Cuando en su última novela, Dublinesca, Vila-Matas calza la horma del último editor romántico, nuevamente nos pisamos las huellas mutuamente. Su personaje busca del genio que nunca llegó a publicar, mientras yo, en mi vida real, como presidente de la editorial Ala de cuervo estaba convencida de haberlo hallado y publicado y distribuido. Ambos fracasados, él (en su versión novelada,) yo en mi desempeño. Él porque no pudo ofrecerle a los lectores lo que hubiera deseado, yo porque no encontré lectores para el genio hallado.
Ambos anduvimos por las calles de Dublín en búsqueda de los andares de James Joyce, él celebró además un réquiem por la muerte de la era de la imprenta ante el advenimiento del mundo cibernético, mientras los libros de mi editorial, desaparecidos de los anaqueles, se hicieron presentes en la web. Yo emplee muchas de las pocas horas que pasé en Dublin, en cuerpo y alma, buscando infructuosamente, como loca, una estatuilla de Joyce para traérsela de regalo a mi escritor descubierto.
También leí Extraña forma de vida, Enrique no me lo ha dicho, pero no hace falta, ya dije que lo conozco y sé que es su manera de rendirle homenaje de admiración y amistad de Paul Auster en La trilogía de Nueva York . La fidelidad, es pues, la tercera pata de esta mesa con la que ya empiezo a aturdir. Como si se tratara de la cuarta historia Auster, al igual que en las otras tres, el espía, durante las largas horas de soledad y de silencio, acaba siendo el objeto de su espionaje.
Si escogí un día anodino y de lluvia para escribir sobre mi amistad con Vila-Matas tiene que ver nuevamente con él y con sus libros. En primer lugar, porque la lluvia es frecuentemente protagonista de sus relatos. En segundo, porque tal día como hoy ni siquiera cumple años. En otro de sus deliciosos libros, Para acabar con los números redondos, hace un elenco de anécdotas sobre escritores (aunque entre ellos se encuentre también Dalí) para conmemorar, pareciéndose en algo a los no cumpleaños de Lewis Carrol en "Alicia en el país de las maravillas", a cincuenta y dos escritores. Donde aclara en el prólogo que fue su artículo semanal en un periódico en extinción donde no llegó a cobrar por ellos ni un centavo. Gratuidad que los escritores venezolanos conocemos en carne propia la mar de bien.

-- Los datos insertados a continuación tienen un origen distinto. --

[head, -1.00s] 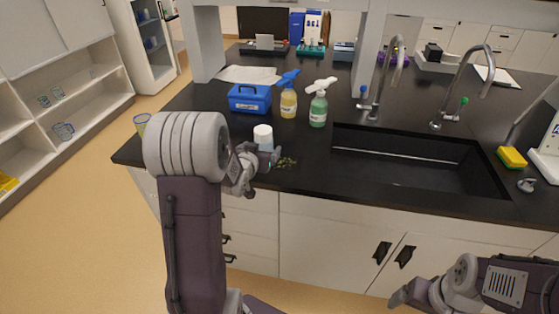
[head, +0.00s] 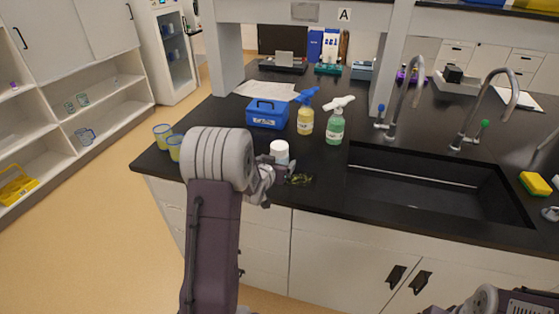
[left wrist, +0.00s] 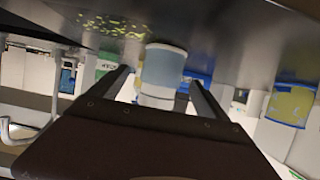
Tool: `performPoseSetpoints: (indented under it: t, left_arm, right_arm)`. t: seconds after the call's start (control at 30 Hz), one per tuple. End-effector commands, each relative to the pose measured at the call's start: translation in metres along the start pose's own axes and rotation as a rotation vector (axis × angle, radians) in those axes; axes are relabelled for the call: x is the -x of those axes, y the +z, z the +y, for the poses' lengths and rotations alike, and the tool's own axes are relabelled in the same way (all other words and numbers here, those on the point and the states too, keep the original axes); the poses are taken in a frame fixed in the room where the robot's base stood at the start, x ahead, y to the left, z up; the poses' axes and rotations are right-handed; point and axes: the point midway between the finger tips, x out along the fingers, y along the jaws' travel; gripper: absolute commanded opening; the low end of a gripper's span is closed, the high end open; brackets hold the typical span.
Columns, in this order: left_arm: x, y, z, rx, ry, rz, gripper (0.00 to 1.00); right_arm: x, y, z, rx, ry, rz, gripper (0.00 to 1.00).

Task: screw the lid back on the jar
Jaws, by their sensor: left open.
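The jar (left wrist: 165,68) stands on the black counter near its front edge, with a pale blue body in the left wrist view, which is upside down. A white lid (head: 280,147) sits on top of it; I cannot tell how tightly. The lid also shows in the left wrist view (left wrist: 157,96). My left gripper (head: 276,173) is at the jar, its lower part hidden in the head view. In the left wrist view its two fingers (left wrist: 163,85) are apart, one on each side of the jar. My right gripper's fingers are out of view.
A yellow-green patch (head: 299,179) lies right beside the jar. Behind stand a blue box (head: 267,115), a yellow spray bottle (head: 305,122) and a green one (head: 335,128). Blue-rimmed beakers (head: 162,135) stand at the left corner. The sink (head: 430,185) is to the right.

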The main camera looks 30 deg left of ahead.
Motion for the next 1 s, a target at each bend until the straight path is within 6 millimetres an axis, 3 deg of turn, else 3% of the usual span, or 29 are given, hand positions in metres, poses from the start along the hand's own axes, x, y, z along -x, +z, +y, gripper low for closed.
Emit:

Ah! Pero nada como Bartleby y compañía ese ensayo disfrazado de novela o viceversa, (que es la única manera de concebir la literatura, o sea en fusión de géneros), donde me sentí retratada, a pesar de que aun no éramos amigos. Nadie como yo misma para saber y sentir lo que significa no volver a escribir. Vila-Matas me permitió parangonarme con Mállarmé, con Juan Rulfo, con Rimbaud y eso, queridos amigos, sólo lo hace un amigo.